Over the past decades, there has been an exponential growth in the number of connected devices, often without well-thought out security mechanisms in place for the relevant network standards and protocols. As a result, security loopholes have been discovered and widely exploited for these vulnerable connected devices, often with devastating consequences. As a countermeasure to these attacks, subsequently some of these original network standards have been enhanced with addition of security features, e.g., the original insecure Ethernet protocol (IEEE 802.3) was supplemented by the IEEE 802.1AE Media Access Control Security (MACSec) standard. In this paper, we present a network packet redirection attack on reconfigurable network devices, specifically a MACSec-enabled NetFPGA-SUME based Ethernet switch, as well as on a NetFPGA-SUME based IPv4 router, by means of Hardware Trojan (HT) insertion. Our HT design is probabilistic in its functionality, with multi-level trigger mechanism.
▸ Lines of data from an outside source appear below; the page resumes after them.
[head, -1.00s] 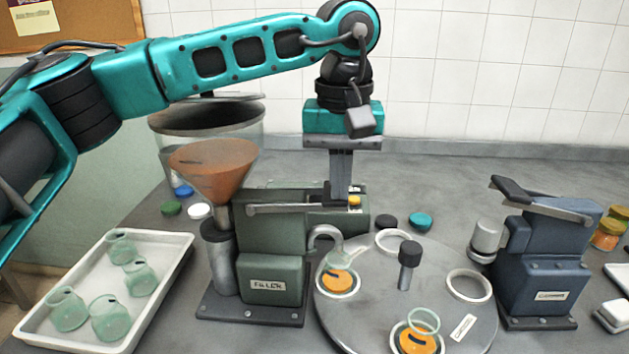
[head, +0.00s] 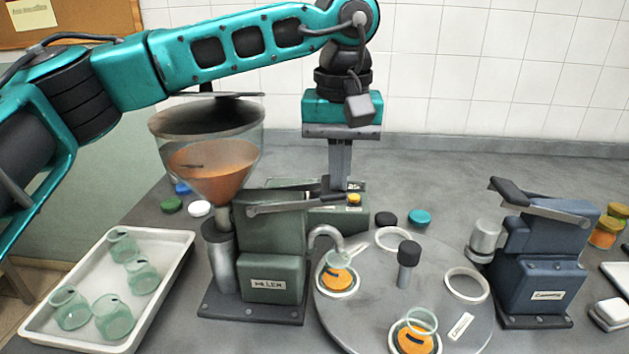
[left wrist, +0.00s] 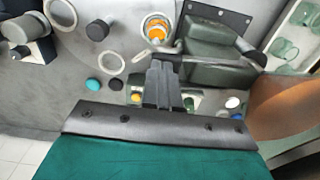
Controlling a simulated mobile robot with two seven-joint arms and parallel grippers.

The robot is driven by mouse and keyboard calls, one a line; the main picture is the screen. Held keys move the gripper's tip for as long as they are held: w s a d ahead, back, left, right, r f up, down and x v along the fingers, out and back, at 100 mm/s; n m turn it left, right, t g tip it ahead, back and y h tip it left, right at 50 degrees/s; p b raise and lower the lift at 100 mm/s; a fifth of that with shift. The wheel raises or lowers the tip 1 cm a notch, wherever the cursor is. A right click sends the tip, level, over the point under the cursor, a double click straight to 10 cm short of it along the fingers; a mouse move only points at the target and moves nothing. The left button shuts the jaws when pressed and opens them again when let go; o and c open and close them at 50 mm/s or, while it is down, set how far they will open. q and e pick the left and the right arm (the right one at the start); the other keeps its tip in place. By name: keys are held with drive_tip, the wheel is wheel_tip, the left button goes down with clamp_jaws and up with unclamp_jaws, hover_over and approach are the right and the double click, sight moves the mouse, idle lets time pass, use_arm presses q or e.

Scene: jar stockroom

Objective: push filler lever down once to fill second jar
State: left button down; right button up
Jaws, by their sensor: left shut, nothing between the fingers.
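The green filler (head: 270,270) has a hopper of orange powder (head: 212,175) and a grey lever (head: 290,205) on top, tilted slightly up to the right. My left gripper (head: 338,187) is shut and empty, pointing down at the lever's free end; I cannot tell whether it touches. In the left wrist view the closed fingers (left wrist: 158,70) hang beside the filler (left wrist: 215,60). A jar (head: 338,272) with orange filling stands under the spout on the turntable (head: 360,318). Another jar (head: 412,340) with orange filling stands at the turntable's front. My right gripper is out of view.
A white tray (head: 172,262) with several empty jars is at left. Loose lids, such as the teal lid (head: 419,217), lie behind. A blue capper (head: 545,270) stands right of the turntable. Two turntable rings, one of them the right ring (head: 467,285), are empty.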

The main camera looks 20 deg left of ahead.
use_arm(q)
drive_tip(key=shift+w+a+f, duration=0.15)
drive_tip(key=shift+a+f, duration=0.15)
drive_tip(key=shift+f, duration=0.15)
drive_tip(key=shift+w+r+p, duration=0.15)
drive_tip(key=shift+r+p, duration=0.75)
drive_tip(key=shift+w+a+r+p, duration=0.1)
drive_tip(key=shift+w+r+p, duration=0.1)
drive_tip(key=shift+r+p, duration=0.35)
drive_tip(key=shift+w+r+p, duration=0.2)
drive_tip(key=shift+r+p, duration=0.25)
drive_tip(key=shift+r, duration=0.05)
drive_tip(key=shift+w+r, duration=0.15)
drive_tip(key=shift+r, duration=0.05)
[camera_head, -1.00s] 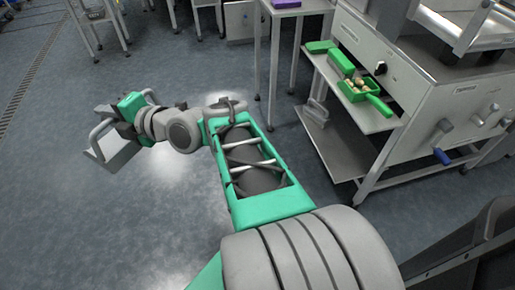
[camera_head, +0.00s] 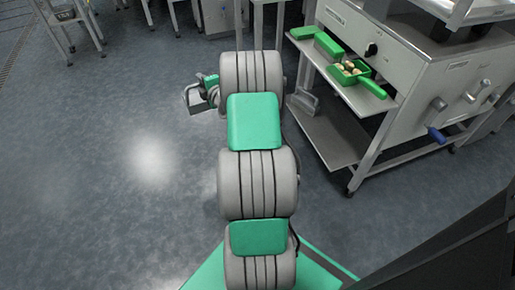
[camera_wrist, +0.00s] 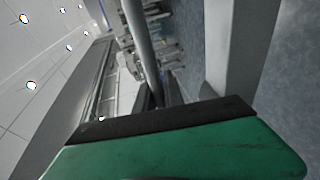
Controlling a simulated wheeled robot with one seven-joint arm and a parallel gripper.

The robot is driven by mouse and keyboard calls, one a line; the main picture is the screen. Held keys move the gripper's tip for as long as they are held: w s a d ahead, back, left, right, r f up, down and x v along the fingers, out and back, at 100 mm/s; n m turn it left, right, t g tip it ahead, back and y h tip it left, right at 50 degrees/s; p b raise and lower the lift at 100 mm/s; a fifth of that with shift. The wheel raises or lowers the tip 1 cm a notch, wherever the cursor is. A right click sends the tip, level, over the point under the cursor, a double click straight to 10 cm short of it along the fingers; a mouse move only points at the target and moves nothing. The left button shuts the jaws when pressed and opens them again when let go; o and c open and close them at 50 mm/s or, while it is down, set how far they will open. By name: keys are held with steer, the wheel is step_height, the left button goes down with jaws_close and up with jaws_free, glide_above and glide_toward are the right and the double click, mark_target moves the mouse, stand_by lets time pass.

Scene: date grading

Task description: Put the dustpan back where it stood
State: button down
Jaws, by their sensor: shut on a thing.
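The grey dustpan (camera_head: 190,101) is held in my gripper (camera_head: 207,92), out over the floor left of the steel bench. In the head view it is small, and my arm partly covers the gripper. My gripper is shut on it; the fingertips and exact grip are not clear. In the wrist view a grey bar (camera_wrist: 143,45) and a wider pale grey strip (camera_wrist: 232,50) rise beyond the green gripper body; I cannot tell which parts are the dustpan's.
Table legs stand behind my arm. Open floor (camera_head: 100,180) lies at left.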

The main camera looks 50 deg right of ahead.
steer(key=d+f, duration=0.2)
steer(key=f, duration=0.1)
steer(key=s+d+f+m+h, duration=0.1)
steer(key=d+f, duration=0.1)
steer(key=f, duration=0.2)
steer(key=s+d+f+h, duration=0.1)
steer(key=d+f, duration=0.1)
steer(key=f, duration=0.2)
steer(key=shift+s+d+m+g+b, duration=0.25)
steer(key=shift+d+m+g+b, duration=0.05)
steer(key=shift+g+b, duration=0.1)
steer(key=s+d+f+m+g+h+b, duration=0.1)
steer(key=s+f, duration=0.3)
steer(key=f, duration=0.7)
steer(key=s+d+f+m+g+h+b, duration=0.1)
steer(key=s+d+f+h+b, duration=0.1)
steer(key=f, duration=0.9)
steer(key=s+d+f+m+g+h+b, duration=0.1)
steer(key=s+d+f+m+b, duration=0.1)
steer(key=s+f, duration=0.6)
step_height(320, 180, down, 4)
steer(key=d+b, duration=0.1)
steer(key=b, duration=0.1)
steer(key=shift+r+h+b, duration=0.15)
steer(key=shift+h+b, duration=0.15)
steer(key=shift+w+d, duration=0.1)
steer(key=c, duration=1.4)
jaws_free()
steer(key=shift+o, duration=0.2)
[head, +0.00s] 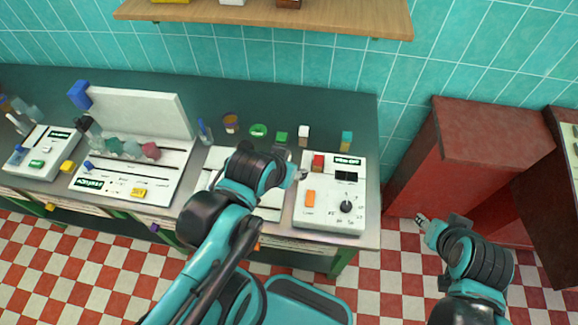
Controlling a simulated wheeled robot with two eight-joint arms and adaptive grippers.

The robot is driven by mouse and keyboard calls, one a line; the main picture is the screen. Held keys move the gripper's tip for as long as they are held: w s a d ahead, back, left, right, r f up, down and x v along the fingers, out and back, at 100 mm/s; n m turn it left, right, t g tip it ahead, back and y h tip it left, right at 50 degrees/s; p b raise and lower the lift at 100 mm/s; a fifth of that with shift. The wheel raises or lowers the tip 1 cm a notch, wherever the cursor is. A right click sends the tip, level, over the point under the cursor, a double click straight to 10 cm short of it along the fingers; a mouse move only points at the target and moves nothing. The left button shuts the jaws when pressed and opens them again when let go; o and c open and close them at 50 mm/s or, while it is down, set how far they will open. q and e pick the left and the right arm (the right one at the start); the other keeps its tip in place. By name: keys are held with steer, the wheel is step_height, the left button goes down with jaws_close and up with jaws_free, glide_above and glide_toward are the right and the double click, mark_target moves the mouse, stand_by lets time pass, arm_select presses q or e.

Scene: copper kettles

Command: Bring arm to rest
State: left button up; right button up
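My left arm reaches up from the bottom middle over the counter. My left gripper (300,175) is at the left edge of the white panel with the dial (330,213). It is small and partly hidden by its own wrist, so I cannot tell whether its fingers are open or shut. I see nothing clearly held in it. My right arm is at the lower right. My right gripper (421,219) is over the checkered floor, beside the red cabinet and apart from the counter. Its finger state is too small to tell.
The dark green counter (230,88) carries a white station with an upright back board (140,112), another white device (40,152) at left, and several small coloured blocks and dishes. A red cabinet (465,150) stands at right. A wooden shelf (340,20) hangs above. Checkered floor (60,250) is open in front.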

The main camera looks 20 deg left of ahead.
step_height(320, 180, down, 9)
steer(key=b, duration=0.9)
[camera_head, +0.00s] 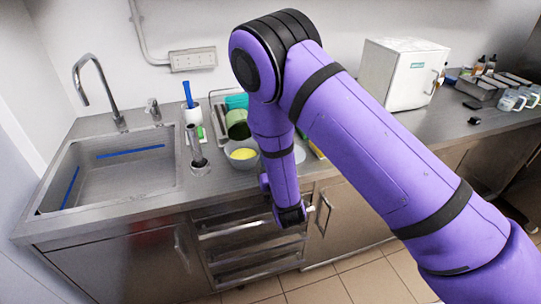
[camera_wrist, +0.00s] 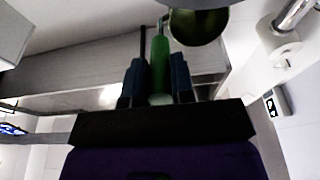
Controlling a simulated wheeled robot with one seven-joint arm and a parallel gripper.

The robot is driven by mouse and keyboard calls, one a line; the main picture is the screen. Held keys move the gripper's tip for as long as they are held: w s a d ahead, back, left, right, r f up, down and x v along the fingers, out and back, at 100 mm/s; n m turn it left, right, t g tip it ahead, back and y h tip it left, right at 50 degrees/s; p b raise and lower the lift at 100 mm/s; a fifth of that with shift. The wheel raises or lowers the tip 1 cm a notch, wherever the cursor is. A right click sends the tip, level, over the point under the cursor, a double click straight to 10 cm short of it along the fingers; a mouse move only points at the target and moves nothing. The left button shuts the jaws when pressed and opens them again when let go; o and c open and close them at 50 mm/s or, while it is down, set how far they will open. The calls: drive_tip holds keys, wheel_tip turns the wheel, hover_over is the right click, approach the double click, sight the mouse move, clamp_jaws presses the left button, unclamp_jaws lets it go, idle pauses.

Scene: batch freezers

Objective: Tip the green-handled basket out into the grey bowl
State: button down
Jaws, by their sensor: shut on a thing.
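In the wrist view, my gripper (camera_wrist: 155,78) is shut on the green handle (camera_wrist: 160,60) of the basket. The basket's rounded olive-green body (camera_wrist: 198,24) is at the top of that view, cut off by its edge. In the head view, the green basket (camera_head: 237,124) appears tilted, just above and behind the grey bowl (camera_head: 230,160). The bowl stands on the counter and has something yellow (camera_head: 243,153) in it. My gripper is hidden behind my purple arm in the head view. Whether basket and bowl touch cannot be told.
A sink (camera_head: 120,165) with a tap is at the left. A metal cylinder (camera_head: 198,160) and a white container with a blue handle (camera_head: 190,110) stand left of the bowl. A white box (camera_head: 403,72) stands at the right. Drawers lie below the counter.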

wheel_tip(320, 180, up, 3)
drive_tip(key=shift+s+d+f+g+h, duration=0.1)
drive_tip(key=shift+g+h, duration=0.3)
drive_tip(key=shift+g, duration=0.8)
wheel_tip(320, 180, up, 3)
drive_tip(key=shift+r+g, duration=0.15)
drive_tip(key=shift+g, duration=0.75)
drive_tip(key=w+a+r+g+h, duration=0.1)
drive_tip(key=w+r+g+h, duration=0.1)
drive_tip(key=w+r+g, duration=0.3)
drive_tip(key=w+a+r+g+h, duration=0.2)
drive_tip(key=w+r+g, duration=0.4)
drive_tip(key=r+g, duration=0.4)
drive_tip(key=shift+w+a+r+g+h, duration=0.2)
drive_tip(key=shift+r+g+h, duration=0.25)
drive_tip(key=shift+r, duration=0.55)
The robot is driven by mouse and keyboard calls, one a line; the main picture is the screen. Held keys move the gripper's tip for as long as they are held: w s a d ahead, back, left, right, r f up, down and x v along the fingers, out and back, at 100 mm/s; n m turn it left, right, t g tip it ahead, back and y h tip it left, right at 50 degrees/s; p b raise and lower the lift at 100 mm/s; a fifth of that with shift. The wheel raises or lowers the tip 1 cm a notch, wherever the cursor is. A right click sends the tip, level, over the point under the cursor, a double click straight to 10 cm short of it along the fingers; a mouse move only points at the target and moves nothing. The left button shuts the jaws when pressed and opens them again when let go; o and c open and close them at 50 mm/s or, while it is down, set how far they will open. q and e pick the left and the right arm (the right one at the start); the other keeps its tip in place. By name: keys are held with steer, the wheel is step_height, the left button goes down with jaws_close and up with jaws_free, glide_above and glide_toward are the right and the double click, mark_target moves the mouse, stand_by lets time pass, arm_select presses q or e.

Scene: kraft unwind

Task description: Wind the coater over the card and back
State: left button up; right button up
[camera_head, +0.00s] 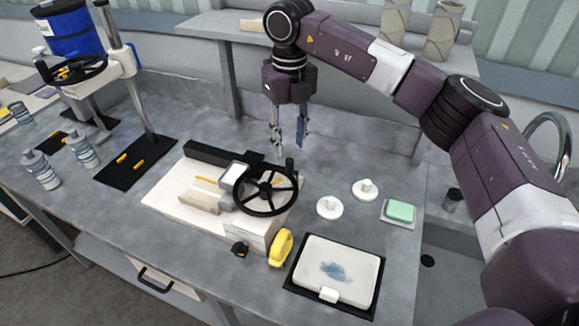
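The coater is a cream block (165,194) on the bench with a pale carriage head (236,172) standing on it. A black spoked handwheel (265,190) with a knob on its rim is fixed at its right side. A thin yellow strip lies on the bed; I cannot clearly make out the card there. My right gripper (288,143) hangs above and behind the handwheel, pointing down, with its fingers apart. One finger looks grey and the other side looks blue. It appears clear of the wheel. My left gripper is out of view.
A stand with a blue drum (70,32) and another handwheel (72,70) is at left, near bottles (83,149). Right of the coater are white knobbed discs (329,208), a green sponge (400,210), a yellow object (281,247) and a black-edged tray (293,277). A raised shelf stands behind.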

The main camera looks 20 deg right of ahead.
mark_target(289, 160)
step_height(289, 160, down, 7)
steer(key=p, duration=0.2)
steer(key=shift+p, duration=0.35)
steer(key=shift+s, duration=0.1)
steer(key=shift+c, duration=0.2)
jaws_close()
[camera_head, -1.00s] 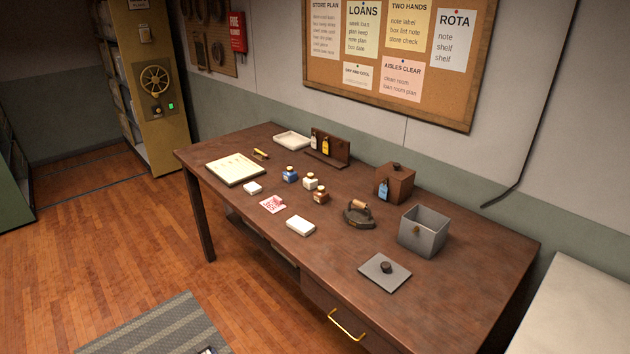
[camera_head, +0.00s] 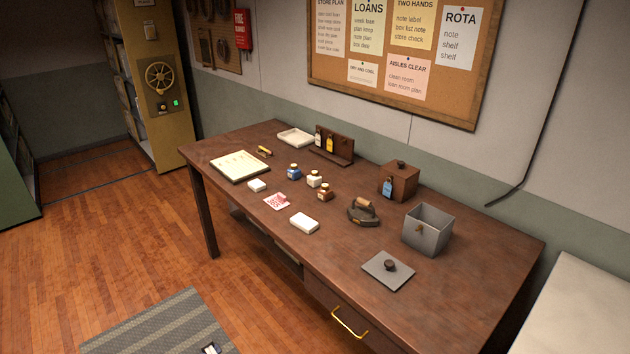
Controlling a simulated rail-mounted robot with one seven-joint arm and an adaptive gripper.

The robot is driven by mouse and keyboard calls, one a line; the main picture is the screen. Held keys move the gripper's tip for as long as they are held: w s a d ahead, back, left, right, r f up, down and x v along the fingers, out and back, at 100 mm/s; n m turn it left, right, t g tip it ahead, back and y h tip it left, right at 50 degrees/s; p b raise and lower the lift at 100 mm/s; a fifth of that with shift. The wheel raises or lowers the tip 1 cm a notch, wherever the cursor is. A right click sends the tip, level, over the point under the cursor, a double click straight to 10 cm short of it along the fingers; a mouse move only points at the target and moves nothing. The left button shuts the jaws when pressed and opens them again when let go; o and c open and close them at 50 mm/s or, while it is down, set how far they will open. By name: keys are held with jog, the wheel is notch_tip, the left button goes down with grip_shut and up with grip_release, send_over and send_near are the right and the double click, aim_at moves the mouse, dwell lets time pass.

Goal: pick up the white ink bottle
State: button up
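The white ink bottle (camera_head: 314,179) stands upright on the dark wooden table (camera_head: 340,265), near its middle. It is small, with a pale body and a cork-coloured top. A blue ink bottle (camera_head: 293,172) stands just left of it and a brown ink bottle (camera_head: 325,193) just right and in front. The three stand close together but look apart. My gripper is not in view.
White blocks (camera_head: 304,223), a stamped paper (camera_head: 276,202) and a writing board (camera_head: 239,166) lie in front and left.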

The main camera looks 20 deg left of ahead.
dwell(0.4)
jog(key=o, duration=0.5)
In the MAC layer attack, an activated HT redirects a frame to an incorrect port leading to possible eavesdropping by a malicious attacker as well as denial-of-service, while in the network layer attack, upon activation it forwards all IP packets through a sub-optimal router port causing a denial-of-service attack on the receiver. The proposed HT evades most state-of-the-art HT detection schemes, while having very low resource footprint. We present the complete architecture, detailed description of the mode of operation, and implementation of the HT, with promising experimental results.